Dynamics of Scalar Fields in the Background of Rotating Black Holes

TL;DR

This paper numerically investigates how massless scalar fields evolve around rotating black holes, revealing that late-time behavior is similar to non-rotating cases regardless of black hole spin.

Contribution

It provides a detailed numerical analysis of scalar field dynamics in rotating black hole backgrounds, including both slow and rapid rotation regimes.

Findings

Late-time scalar field decay follows power-law behavior similar to Schwarzschild black holes.

Rotation does not significantly alter the asymptotic decay rate of scalar fields.

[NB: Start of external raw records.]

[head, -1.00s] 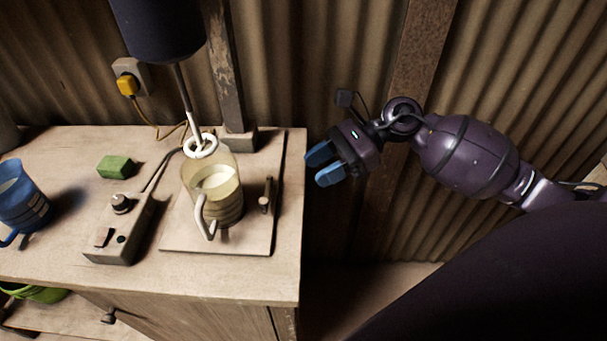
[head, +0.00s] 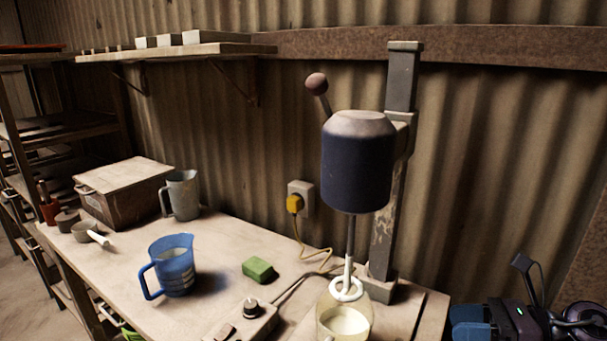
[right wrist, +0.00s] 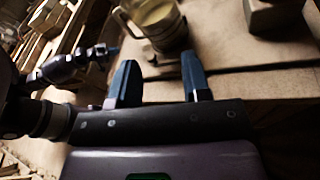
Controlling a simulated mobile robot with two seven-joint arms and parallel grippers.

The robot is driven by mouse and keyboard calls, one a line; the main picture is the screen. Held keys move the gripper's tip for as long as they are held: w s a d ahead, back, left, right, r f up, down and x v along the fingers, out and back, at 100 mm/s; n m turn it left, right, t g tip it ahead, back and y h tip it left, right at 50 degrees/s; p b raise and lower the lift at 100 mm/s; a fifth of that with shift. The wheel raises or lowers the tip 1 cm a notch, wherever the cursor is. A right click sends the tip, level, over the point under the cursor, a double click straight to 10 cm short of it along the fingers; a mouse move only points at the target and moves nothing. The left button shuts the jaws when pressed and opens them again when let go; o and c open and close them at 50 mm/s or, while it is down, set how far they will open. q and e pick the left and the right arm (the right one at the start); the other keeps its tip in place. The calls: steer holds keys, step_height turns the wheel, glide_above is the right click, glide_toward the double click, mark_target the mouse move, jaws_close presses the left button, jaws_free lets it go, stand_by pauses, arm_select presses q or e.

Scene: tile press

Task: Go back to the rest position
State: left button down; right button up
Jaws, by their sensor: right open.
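My right gripper (head: 468,322) is low at the right edge of the head view, right of the bench. Its blue fingers are partly cut off by the bottom edge. In the right wrist view its two blue fingers (right wrist: 158,75) stand apart with nothing between them. The glass jug (right wrist: 158,22) with pale liquid is beyond the fingertips, apart from them. My left gripper cannot be made out; a dark arm-like shape shows at the left of the right wrist view.
The mixer (head: 358,165) stands over the jug (head: 345,322). A blue jug (head: 172,266), green sponge (head: 258,269), switch box (head: 243,324), grey jug (head: 183,195) and lidded box (head: 122,195) are on the bench. Corrugated wall is behind. A wall shelf (head: 180,50) is upper left.

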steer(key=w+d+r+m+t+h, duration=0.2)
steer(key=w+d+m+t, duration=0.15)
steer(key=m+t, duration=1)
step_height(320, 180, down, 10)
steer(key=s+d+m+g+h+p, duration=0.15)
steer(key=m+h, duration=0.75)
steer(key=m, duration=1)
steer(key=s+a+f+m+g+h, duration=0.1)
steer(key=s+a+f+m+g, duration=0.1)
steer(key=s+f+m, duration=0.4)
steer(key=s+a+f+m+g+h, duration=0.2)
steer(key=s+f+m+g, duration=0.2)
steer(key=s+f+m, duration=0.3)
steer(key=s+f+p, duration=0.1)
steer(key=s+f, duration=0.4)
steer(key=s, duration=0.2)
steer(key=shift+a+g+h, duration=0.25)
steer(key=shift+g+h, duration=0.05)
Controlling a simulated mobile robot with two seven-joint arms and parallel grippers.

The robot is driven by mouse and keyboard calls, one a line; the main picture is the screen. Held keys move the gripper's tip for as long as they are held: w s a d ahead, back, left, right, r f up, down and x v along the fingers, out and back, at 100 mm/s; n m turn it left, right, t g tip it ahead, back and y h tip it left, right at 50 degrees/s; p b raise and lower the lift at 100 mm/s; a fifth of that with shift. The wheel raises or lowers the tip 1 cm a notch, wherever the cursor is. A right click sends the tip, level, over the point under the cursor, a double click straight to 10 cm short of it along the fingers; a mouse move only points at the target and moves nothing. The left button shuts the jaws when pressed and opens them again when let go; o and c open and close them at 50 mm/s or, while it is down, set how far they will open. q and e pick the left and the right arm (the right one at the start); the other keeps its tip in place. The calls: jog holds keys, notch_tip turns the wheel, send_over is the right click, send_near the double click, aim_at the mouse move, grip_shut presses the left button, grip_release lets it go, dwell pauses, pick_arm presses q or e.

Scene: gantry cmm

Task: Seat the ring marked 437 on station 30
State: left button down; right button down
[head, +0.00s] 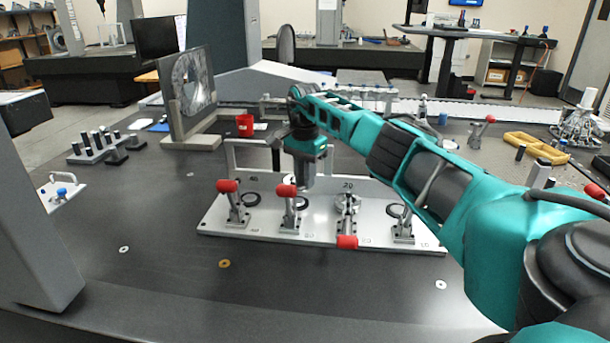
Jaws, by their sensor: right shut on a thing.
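A white fixture plate (320,234) stands on the dark table with a row of stations, each with a toggle clamp. A "20" shows behind the third station from the left; the label behind the second is covered by my right gripper. My right gripper (303,184) points down, shut, over the second station. The ring in its jaws is too small and hidden to make out, and no 437 marking is readable. A dark ring (302,204) shows at the second station, just below the gripper. A silver ring-shaped part (347,202) sits at the third station. My left gripper is out of view.
Red clamp handles stand up at the first (228,186) and second (286,190) stations; the third's handle (347,242) lies low toward the front. My right arm covers part of the fourth. A grey column (30,200) stands left.

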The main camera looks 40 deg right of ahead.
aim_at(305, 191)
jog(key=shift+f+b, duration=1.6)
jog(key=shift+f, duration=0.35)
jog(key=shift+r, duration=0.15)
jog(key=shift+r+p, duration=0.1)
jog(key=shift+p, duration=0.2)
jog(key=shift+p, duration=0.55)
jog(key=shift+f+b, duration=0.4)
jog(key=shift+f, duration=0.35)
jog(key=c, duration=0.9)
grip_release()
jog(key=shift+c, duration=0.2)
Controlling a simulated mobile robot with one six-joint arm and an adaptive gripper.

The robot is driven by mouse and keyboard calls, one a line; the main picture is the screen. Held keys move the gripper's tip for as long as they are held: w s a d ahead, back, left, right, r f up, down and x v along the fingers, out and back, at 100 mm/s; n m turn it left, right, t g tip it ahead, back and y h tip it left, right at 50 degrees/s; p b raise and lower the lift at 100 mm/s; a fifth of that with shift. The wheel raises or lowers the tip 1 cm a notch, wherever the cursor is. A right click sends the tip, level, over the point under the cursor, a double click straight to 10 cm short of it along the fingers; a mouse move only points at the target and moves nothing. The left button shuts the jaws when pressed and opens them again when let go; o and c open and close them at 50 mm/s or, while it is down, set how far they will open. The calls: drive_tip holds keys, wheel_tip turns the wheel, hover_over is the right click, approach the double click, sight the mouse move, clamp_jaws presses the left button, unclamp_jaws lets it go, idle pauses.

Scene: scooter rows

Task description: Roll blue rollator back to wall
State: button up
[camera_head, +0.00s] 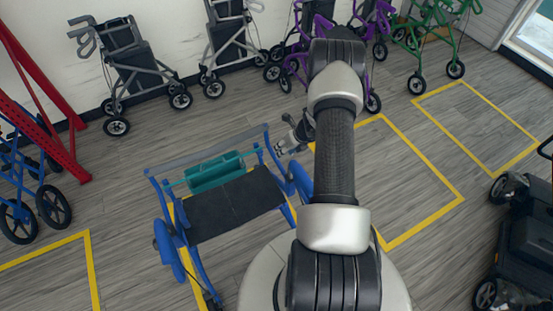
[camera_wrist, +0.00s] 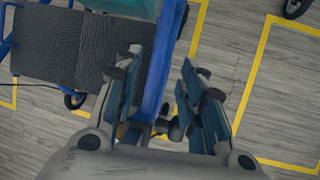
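My gripper (camera_head: 284,147) is at the right side of this rollator's frame. In the wrist view my gripper (camera_wrist: 163,62) is open, its fingers spread to either side of the blue tube, closer on the left. Whether a finger touches the tube cannot be told. The white wall (camera_head: 170,18) is at the back.
Grey rollators (camera_head: 138,65), purple ones (camera_head: 315,25) and a green one (camera_head: 435,30) stand along the wall. Another blue rollator (camera_head: 25,180) is at the left beside a red frame (camera_head: 45,100). A black scooter (camera_head: 520,240) is at the right. Yellow-outlined bays (camera_head: 420,160) are clear.

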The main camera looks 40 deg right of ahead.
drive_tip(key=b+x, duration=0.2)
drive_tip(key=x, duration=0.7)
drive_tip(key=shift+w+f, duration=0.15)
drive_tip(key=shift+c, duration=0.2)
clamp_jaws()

The study extends understanding of scalar field evolution to rotating black hole spacetimes.

Abstract

A numerical study of the evolution of a massless scalar field in the background of rotating black holes is presented. First, solutions to the wave equation are obtained for slowly rotating black holes. In this approximation, the background geometry is treated as a perturbed Schwarzschild spacetime with the angular momentum per unit mass playing the role of a perturbative parameter. To first order in the angular momentum of the black hole, the scalar wave equation yields two coupled one-dimensional evolution equations for a function representing the scalar field in the Schwarzschild background and a second field that accounts for the rotation. Solutions to the wave equation are also obtained for rapidly rotating black holes. In this case, the wave equation does not admit complete separation of variables and yields a two-dimensional evolution equation. The study shows that, for rotating black holes, the late time dynamics of a massless scalar field exhibit the same power-law behavior as in the case of a Schwarzschild background independently of the angular momentum of the black hole.